* _DATA SHOWN_:

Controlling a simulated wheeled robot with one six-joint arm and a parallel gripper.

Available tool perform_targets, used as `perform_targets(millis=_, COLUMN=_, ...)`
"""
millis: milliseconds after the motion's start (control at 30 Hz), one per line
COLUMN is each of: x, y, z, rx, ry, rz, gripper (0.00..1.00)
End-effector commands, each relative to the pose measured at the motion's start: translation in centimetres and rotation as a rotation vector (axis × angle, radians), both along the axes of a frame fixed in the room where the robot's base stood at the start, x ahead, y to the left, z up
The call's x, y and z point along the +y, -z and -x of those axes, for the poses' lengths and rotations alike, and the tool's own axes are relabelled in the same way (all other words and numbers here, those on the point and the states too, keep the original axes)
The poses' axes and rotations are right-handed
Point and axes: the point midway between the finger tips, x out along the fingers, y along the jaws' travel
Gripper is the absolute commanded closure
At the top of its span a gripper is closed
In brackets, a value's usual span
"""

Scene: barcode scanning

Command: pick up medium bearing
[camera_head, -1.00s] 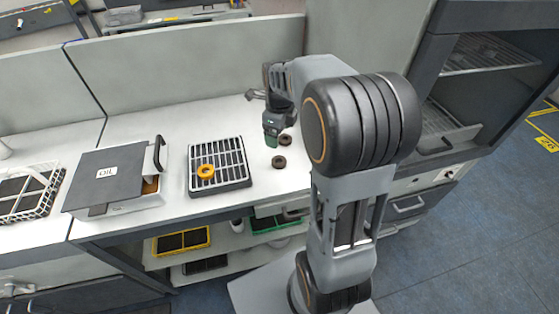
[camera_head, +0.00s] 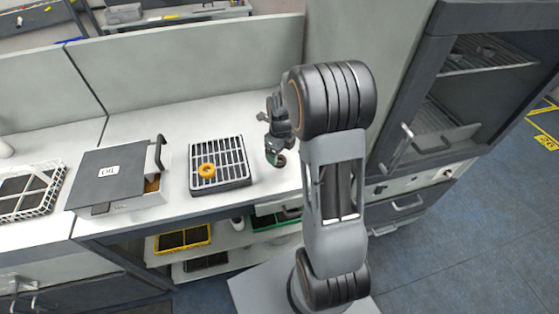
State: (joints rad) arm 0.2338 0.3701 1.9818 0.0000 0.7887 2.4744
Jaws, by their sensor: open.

* _GOAL_:
Repeat the material exactly as it reads, without any of its pictures.

* _EXERCISE RESULT_:
Controlling a simulated wheeled robot with one six-joint arm and a parallel gripper.

Available tool perform_targets, used as `perform_targets(millis=_, COLUMN=_, ...)`
"""
millis: milliseconds after the motion's start (control at 30 Hz), one per line
COLUMN is each of: x, y, z, rx, ry, rz, gripper (0.00..1.00)
End-effector commands, each relative to the pose measured at the motion's start: translation in centimetres and rotation as a rotation vector (axis × angle, radians), both along the axes of a frame fixed in the room where the robot's base stood at the start, x ahead, y to the left, z up
The call's x, y and z point along the +y, -z and -x of those axes, for the poses' lengths and rotations alike, and the tool's own axes are relabelled in the same way (all other words and numbers here, those on the point and the states too, keep the original axes)
The poses' axes and rotations are right-handed
Point and axes: the point midway between the finger tips, x out along the fingers, y along the jaws' travel
Gripper is the absolute commanded closure
At the top of its span a gripper is closed
In brackets, a value's usual span
"""

Scene: barcode scanning

Command: pick up medium bearing
[camera_head, -1.00s] 
[camera_head, +0.00s] 
State: (joints rad) arm 0.2338 0.3701 1.9818 0.0000 0.7887 2.4744
Jaws, by their sensor: open.

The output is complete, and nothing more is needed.